## [The task]
Gather, from the data below, each line in which the word "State" occurs.

## [Available data]

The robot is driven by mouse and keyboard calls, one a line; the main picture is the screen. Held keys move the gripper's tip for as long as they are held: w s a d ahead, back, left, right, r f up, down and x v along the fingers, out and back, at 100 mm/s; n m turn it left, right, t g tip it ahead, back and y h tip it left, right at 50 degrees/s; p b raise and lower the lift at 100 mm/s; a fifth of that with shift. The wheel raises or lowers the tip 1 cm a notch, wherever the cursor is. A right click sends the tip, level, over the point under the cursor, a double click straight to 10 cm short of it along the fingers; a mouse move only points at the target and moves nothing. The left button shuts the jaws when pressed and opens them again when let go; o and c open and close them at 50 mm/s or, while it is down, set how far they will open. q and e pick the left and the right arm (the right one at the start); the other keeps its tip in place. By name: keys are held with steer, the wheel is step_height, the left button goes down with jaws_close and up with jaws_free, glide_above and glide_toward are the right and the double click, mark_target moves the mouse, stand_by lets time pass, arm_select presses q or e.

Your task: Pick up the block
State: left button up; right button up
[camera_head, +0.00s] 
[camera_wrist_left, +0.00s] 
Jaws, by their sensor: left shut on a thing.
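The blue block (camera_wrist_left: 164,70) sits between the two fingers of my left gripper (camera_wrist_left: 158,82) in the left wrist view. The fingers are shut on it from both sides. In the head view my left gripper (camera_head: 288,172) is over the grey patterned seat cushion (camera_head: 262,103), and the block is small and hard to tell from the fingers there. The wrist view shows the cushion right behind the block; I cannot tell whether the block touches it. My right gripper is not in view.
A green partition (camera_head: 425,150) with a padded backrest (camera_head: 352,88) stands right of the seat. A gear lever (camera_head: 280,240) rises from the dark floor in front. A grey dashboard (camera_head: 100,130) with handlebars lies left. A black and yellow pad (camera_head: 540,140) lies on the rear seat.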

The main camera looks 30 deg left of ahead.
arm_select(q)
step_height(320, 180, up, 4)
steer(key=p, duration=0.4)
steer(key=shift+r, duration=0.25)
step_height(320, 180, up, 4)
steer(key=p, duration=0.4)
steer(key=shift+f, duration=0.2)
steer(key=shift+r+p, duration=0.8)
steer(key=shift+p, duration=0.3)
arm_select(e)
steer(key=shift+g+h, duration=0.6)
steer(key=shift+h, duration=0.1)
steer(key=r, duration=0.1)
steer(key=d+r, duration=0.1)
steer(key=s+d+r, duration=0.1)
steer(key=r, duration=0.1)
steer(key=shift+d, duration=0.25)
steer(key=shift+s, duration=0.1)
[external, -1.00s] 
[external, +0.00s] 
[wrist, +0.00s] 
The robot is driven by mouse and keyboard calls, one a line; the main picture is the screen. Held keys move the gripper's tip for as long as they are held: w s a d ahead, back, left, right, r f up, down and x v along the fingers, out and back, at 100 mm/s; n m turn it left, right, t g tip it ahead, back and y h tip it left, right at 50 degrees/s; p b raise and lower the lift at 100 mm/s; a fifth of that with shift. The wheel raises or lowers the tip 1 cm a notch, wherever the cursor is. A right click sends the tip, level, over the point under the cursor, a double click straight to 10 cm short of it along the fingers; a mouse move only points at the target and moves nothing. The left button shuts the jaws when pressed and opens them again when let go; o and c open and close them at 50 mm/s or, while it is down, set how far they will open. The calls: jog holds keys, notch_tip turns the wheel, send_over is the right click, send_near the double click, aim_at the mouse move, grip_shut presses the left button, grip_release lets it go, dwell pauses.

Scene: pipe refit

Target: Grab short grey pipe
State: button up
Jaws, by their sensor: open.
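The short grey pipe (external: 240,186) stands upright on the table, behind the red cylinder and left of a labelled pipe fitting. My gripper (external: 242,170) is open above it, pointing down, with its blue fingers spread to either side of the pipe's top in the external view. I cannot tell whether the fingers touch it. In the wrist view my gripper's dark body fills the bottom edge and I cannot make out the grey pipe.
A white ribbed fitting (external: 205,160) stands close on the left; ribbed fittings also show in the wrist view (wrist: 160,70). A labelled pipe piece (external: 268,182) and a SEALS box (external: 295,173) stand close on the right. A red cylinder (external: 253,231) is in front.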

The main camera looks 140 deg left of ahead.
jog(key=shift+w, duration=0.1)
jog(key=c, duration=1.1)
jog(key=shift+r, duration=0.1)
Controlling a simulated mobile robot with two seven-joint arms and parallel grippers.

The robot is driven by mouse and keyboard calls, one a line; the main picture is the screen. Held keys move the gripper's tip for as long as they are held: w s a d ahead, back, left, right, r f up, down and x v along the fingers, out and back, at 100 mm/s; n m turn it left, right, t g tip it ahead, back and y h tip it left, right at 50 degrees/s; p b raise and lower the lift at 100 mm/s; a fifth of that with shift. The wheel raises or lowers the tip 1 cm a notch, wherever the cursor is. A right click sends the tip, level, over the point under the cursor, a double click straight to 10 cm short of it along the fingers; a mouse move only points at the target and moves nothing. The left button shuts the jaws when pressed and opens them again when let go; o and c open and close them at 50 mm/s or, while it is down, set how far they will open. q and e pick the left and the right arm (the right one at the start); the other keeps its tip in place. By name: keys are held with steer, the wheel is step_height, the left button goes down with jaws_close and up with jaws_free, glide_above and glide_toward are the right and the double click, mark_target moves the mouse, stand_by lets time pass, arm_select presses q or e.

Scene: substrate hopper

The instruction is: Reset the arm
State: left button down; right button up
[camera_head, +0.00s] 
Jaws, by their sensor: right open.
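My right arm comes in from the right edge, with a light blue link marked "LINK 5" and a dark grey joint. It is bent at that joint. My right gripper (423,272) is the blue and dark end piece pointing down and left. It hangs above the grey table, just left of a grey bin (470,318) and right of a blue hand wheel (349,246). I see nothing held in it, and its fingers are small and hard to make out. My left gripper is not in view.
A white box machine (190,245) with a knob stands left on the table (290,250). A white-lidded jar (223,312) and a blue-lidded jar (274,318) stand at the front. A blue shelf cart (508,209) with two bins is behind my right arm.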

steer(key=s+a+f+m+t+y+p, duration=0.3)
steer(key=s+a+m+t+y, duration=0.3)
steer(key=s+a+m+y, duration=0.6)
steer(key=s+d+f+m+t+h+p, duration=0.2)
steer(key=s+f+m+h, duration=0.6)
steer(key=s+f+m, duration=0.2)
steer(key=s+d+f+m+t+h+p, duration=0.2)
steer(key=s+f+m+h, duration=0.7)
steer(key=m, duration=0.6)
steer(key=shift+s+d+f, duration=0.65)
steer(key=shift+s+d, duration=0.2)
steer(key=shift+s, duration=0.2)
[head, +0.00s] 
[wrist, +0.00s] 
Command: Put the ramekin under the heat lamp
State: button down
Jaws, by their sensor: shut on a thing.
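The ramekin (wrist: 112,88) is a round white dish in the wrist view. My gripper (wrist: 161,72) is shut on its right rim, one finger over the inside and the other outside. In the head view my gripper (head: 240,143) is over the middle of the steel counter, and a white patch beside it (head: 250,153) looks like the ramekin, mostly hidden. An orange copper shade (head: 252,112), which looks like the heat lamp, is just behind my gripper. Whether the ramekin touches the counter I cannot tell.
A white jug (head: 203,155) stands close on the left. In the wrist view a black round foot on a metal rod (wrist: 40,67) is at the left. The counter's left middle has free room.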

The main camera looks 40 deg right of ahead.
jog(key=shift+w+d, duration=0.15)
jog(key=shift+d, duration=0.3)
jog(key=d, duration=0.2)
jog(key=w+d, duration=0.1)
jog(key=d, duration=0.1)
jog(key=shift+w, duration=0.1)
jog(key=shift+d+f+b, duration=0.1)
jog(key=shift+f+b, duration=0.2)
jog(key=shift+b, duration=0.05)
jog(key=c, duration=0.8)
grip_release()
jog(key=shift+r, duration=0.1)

## [Task result]
State: left button up; right button up
State: button up
State: left button down; right button up
State: button down

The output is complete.